Aber warum ist jetzt Schluss? Dem Bauern aus dem Kanton Zürich, der mit Ehefrau Evelin und den drei Kindern im bernischen Rumisberg einen Hof führt, läuft es in dieser Saison mehr als ansprechend. Vier Kränze hat er 2018 geholt, das Solothurner Kantonale in Mümliswil hat Gisler gar gewonnen.

«Mein Körper wird nicht mehr jünger», sagt Gisler leise und grinst. Ausserhalb des Sägemehlrings ist ihm das Spektakel nicht so wichtig. «Ich merke, dass ich mittlerweile 35 bin und 25 Jahre geschwungen habe.»

Gisler hat in seiner Karriere auch die ganz Grossen (hier König Sempach) auf den Rücken gelegt.
Foto: freshfocus

Seine Form ist trotzdem gut – obwohl er im Winter viel weniger trainiert habe als in früheren Jahren. Aber vielleicht kommt ihm da seine Arbeit als Landwirt zugute. «Ich musste immer weniger machen als die anderen», sagt er, der vor dem Tribünen-Aufbau am Morgen im Stall gemolken hat und es Abends wieder tun wird. «In meinem Job hat man einfach eine gewisse Grundkonstitution.»

Für Gisler Ehrensache, dass er während seiner Karriere immer voll gearbeitet hat. «100 Prozent oder sogar mehr», sagt er. Ein Bauer muss schliesslich auch am Wochenende in den Stall, eine Fünftagewoche liegt nicht drin. Und so sieht er skeptisch, dass manche Schwinger beruflich kürzer treten. «Es gibt ein paar Junge, bei denen ich mich frage, ob es nötig ist, nur Teilzeit zu arbeiten, Sponsorengelder einzustreichen und sich aufs Schwingen zu konzentrieren.
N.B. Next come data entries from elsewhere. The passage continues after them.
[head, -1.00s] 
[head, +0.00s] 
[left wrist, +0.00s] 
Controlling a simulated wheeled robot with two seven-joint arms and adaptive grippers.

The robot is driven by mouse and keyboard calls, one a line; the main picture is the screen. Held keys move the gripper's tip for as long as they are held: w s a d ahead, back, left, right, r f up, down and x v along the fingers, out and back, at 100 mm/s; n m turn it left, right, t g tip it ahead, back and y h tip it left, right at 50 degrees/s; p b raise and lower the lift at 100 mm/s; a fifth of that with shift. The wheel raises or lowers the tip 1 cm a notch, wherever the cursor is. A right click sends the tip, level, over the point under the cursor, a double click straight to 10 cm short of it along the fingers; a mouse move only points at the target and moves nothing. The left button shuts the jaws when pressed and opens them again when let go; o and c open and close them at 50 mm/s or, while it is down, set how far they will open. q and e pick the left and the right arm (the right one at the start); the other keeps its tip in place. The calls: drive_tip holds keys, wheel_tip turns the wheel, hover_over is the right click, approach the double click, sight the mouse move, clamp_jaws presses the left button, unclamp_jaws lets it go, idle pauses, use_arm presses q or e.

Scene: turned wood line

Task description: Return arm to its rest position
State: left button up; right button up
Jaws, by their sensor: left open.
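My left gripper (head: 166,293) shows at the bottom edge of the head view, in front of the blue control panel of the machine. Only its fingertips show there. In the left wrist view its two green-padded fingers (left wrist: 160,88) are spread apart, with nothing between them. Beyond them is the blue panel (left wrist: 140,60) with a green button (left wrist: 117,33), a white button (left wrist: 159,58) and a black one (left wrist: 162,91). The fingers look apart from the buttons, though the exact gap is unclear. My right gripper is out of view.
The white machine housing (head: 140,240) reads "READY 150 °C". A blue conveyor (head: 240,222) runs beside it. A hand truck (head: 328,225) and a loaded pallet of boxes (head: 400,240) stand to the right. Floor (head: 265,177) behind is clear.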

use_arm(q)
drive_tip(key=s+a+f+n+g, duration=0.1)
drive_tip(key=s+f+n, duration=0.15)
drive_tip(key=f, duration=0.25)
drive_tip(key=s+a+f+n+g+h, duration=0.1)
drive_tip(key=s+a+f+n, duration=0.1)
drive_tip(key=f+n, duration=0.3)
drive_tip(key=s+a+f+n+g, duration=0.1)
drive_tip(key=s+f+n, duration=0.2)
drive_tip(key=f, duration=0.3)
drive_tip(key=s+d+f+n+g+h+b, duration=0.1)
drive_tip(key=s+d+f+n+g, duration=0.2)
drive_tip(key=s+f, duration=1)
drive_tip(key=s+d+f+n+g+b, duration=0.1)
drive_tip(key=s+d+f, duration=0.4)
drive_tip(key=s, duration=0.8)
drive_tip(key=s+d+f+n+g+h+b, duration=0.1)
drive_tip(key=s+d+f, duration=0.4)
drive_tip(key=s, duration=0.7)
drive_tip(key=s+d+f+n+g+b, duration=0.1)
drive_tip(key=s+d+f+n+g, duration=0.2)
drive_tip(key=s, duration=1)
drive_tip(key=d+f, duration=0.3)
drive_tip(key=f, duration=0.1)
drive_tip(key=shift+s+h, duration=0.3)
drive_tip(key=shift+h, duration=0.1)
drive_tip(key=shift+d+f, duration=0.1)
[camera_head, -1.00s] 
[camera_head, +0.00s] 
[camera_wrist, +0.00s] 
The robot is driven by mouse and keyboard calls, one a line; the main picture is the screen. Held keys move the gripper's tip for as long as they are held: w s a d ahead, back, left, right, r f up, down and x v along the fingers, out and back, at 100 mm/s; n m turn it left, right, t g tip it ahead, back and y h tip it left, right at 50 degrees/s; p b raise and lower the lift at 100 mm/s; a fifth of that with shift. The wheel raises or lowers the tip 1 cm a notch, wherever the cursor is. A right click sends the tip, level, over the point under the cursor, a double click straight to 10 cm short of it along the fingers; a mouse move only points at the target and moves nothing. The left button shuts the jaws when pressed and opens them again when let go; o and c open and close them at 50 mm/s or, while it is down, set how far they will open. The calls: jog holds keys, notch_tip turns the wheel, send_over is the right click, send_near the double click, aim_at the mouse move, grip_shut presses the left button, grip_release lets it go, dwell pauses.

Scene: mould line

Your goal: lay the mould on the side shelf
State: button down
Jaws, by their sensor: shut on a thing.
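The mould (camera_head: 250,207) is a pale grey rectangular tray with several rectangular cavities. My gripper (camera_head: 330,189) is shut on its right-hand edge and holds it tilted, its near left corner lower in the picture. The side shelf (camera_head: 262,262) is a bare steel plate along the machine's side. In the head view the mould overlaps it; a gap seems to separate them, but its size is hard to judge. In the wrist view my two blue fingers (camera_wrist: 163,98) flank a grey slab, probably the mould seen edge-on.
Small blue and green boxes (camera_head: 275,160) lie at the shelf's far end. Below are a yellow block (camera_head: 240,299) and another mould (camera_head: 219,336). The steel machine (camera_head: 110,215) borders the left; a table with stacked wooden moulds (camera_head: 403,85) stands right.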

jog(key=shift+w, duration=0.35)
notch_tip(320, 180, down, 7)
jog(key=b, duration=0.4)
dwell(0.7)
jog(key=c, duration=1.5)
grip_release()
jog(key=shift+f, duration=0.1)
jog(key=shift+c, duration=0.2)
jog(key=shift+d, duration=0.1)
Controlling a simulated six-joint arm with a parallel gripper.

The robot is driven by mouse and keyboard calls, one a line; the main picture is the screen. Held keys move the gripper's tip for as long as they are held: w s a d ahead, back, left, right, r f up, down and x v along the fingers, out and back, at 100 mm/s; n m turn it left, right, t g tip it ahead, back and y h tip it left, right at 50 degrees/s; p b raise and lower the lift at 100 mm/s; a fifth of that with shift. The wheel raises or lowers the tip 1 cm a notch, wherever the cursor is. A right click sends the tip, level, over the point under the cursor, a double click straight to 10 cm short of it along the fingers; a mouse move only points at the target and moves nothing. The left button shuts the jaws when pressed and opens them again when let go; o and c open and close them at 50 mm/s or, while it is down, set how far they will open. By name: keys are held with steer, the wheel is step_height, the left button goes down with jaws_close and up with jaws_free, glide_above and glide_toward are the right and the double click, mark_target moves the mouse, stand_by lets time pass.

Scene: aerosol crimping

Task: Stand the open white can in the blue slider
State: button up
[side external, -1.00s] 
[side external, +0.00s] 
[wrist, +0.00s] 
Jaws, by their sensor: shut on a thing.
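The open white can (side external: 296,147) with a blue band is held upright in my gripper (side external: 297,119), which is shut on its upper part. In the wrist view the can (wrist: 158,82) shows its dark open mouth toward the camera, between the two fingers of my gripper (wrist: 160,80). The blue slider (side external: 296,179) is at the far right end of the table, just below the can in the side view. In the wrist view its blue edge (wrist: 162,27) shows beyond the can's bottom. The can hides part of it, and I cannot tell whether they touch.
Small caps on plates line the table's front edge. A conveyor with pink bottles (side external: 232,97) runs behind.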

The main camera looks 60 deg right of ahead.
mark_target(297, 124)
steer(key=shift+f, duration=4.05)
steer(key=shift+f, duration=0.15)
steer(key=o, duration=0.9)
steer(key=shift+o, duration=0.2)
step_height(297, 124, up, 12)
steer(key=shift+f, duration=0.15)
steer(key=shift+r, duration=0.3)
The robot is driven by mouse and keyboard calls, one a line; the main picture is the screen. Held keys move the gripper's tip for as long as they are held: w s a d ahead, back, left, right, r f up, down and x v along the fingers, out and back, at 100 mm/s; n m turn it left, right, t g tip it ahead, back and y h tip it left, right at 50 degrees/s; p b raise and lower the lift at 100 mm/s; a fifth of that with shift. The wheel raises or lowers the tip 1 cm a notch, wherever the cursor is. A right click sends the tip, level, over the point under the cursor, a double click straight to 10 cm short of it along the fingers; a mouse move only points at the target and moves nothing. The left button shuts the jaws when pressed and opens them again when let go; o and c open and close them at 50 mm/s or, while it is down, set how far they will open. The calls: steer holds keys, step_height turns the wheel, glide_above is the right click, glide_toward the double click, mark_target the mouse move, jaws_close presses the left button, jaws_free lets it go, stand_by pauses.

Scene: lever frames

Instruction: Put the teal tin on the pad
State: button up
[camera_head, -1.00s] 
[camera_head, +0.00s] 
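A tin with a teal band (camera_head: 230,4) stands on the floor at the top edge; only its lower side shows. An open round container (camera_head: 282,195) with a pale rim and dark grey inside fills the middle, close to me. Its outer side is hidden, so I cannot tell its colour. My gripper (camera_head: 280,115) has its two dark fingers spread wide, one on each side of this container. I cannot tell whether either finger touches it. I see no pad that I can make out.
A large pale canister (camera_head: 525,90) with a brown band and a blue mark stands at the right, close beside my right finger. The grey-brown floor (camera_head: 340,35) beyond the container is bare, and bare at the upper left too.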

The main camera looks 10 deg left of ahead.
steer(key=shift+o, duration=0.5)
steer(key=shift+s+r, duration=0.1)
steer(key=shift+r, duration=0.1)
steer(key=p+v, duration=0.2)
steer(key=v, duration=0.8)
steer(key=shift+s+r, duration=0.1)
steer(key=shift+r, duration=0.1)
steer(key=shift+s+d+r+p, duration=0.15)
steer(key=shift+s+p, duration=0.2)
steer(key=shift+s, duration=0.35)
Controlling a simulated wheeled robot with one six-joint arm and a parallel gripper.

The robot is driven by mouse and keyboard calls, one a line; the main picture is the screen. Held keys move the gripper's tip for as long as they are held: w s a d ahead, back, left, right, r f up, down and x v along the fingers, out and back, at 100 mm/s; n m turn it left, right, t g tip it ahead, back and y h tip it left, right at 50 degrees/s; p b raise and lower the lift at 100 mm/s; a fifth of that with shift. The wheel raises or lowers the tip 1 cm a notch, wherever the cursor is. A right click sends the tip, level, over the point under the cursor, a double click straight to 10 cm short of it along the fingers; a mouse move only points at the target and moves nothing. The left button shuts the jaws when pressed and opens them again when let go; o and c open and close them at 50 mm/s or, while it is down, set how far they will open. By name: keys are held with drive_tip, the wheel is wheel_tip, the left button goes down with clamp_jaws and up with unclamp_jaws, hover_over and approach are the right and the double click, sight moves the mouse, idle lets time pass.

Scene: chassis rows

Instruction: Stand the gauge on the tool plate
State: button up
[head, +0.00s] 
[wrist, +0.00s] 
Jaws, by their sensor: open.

Ich konnte meinen Sport immer daneben machen.»

Natürlich müsse jeder selber wissen, was er wolle. «Aber meiner Meinung nach brauchen wir im Schwingen keine Profis. Das macht unseren Sport auch aus. Und ich war an einem Fest immer stärker, wenn ich am Tag vorher noch heuen musste. Dann war ich gleich richtig im Schuss.»

Das Gewitter ist tatsächlich vorbeigezogen. Auch das eine, das eine Weile wie eine dunkle Wolke über seiner Karriere hing: 2013 blieb er in einer Dopingkontrolle hängen, wurde für sechs Monate gesperrt – obwohl ihm der Verband glaubte, als er erklärte, einen Grippe-Spray mit dem Übelkeits-Spray seiner Frau verwechselt zu haben.

Was ihm aber wichtig sei: «Ich habe in den Jahren danach noch einmal bewiesen, dass ich ein sauberer und fairer Sportler bin.» Einmal kann er es noch, am Samstag auf dem Weissenstein. Das Bergfest ist für ihn allerdings am Samstag noch nicht vorbei. «Erst am Sonntagabend, nach dem Aufräumen.» Das gehört sich eben so.